Working data »

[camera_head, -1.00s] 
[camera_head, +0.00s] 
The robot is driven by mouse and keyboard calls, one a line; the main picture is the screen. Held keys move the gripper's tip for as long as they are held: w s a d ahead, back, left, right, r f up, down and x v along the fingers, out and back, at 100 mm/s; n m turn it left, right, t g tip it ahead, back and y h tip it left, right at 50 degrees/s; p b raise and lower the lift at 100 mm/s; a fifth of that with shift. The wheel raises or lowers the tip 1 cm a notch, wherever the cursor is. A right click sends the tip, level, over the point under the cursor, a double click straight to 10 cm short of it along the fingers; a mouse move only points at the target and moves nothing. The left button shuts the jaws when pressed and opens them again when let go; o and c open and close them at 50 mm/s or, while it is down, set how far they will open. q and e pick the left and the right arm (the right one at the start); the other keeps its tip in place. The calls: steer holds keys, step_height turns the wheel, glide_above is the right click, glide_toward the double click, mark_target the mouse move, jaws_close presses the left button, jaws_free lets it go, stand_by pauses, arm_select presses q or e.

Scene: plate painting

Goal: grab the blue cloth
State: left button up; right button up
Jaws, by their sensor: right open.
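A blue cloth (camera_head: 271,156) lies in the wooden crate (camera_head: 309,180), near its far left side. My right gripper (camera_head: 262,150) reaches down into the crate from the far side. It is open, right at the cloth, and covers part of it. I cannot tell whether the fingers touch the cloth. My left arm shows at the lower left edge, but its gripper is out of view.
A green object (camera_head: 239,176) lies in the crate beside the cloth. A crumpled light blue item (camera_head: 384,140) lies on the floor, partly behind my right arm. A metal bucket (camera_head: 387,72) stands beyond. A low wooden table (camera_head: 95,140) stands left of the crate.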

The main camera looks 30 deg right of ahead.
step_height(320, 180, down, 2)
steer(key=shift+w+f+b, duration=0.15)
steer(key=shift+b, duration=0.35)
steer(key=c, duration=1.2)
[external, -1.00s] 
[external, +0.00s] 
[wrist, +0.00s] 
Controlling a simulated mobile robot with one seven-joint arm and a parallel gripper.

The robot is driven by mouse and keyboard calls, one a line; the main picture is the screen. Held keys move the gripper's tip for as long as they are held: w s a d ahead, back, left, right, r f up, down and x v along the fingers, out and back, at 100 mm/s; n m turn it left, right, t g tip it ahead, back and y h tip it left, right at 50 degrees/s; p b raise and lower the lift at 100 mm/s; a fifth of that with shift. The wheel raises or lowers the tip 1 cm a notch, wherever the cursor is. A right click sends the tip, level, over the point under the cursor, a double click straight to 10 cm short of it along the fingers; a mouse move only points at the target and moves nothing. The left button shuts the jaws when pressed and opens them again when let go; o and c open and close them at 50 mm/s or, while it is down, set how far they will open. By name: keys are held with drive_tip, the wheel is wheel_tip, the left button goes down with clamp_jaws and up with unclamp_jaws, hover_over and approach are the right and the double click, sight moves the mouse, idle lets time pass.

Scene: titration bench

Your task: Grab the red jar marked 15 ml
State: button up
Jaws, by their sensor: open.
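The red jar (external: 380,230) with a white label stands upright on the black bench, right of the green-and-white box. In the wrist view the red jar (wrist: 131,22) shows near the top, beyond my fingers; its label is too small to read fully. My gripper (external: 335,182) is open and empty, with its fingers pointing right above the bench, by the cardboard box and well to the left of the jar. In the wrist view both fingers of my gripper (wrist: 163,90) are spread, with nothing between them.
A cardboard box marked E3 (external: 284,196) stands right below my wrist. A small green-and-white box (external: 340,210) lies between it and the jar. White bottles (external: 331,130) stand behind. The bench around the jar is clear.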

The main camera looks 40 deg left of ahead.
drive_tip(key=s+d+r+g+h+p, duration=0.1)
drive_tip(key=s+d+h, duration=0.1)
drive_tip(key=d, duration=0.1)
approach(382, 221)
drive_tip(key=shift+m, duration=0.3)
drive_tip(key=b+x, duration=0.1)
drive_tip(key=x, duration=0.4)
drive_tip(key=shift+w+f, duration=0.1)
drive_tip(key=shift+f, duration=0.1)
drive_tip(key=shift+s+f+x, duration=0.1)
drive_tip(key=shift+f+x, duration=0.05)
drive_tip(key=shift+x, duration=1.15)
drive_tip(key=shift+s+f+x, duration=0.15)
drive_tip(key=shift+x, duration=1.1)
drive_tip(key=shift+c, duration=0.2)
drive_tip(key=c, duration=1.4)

What is required » Return the whole listing exactly.

Complete output »
[camera_head, -1.00s] 
[camera_head, +0.00s] 
The robot is driven by mouse and keyboard calls, one a line; the main picture is the screen. Held keys move the gripper's tip for as long as they are held: w s a d ahead, back, left, right, r f up, down and x v along the fingers, out and back, at 100 mm/s; n m turn it left, right, t g tip it ahead, back and y h tip it left, right at 50 degrees/s; p b raise and lower the lift at 100 mm/s; a fifth of that with shift. The wheel raises or lowers the tip 1 cm a notch, wherever the cursor is. A right click sends the tip, level, over the point under the cursor, a double click straight to 10 cm short of it along the fingers; a mouse move only points at the target and moves nothing. The left button shuts the jaws when pressed and opens them again when let go; o and c open and close them at 50 mm/s or, while it is down, set how far they will open. q and e pick the left and the right arm (the right one at the start); the other keeps its tip in place. The calls: steer holds keys, step_height turns the wheel, glide_above is the right click, glide_toward the double click, mark_target the mouse move, jaws_close presses the left button, jaws_free lets it go, stand_by pauses, arm_select presses q or e.

Scene: plate painting

Goal: grab the blue cloth
State: left button up; right button up
Jaws, by their sensor: right open.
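A blue cloth (camera_head: 271,156) lies in the wooden crate (camera_head: 309,180), near its far left side. My right gripper (camera_head: 262,150) reaches down into the crate from the far side. It is open, right at the cloth, and covers part of it. I cannot tell whether the fingers touch the cloth. My left arm shows at the lower left edge, but its gripper is out of view.
A green object (camera_head: 239,176) lies in the crate beside the cloth. A crumpled light blue item (camera_head: 384,140) lies on the floor, partly behind my right arm. A metal bucket (camera_head: 387,72) stands beyond. A low wooden table (camera_head: 95,140) stands left of the crate.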

The main camera looks 30 deg right of ahead.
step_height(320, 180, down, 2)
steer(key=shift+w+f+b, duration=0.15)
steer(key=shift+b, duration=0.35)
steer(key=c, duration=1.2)
[external, -1.00s] 
[external, +0.00s] 
[wrist, +0.00s] 
Controlling a simulated mobile robot with one seven-joint arm and a parallel gripper.

The robot is driven by mouse and keyboard calls, one a line; the main picture is the screen. Held keys move the gripper's tip for as long as they are held: w s a d ahead, back, left, right, r f up, down and x v along the fingers, out and back, at 100 mm/s; n m turn it left, right, t g tip it ahead, back and y h tip it left, right at 50 degrees/s; p b raise and lower the lift at 100 mm/s; a fifth of that with shift. The wheel raises or lowers the tip 1 cm a notch, wherever the cursor is. A right click sends the tip, level, over the point under the cursor, a double click straight to 10 cm short of it along the fingers; a mouse move only points at the target and moves nothing. The left button shuts the jaws when pressed and opens them again when let go; o and c open and close them at 50 mm/s or, while it is down, set how far they will open. By name: keys are held with drive_tip, the wheel is wheel_tip, the left button goes down with clamp_jaws and up with unclamp_jaws, hover_over and approach are the right and the double click, sight moves the mouse, idle lets time pass.

Scene: titration bench

Your task: Grab the red jar marked 15 ml
State: button up
Jaws, by their sensor: open.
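The red jar (external: 380,230) with a white label stands upright on the black bench, right of the green-and-white box. In the wrist view the red jar (wrist: 131,22) shows near the top, beyond my fingers; its label is too small to read fully. My gripper (external: 335,182) is open and empty, with its fingers pointing right above the bench, by the cardboard box and well to the left of the jar. In the wrist view both fingers of my gripper (wrist: 163,90) are spread, with nothing between them.
A cardboard box marked E3 (external: 284,196) stands right below my wrist. A small green-and-white box (external: 340,210) lies between it and the jar. White bottles (external: 331,130) stand behind. The bench around the jar is clear.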

The main camera looks 40 deg left of ahead.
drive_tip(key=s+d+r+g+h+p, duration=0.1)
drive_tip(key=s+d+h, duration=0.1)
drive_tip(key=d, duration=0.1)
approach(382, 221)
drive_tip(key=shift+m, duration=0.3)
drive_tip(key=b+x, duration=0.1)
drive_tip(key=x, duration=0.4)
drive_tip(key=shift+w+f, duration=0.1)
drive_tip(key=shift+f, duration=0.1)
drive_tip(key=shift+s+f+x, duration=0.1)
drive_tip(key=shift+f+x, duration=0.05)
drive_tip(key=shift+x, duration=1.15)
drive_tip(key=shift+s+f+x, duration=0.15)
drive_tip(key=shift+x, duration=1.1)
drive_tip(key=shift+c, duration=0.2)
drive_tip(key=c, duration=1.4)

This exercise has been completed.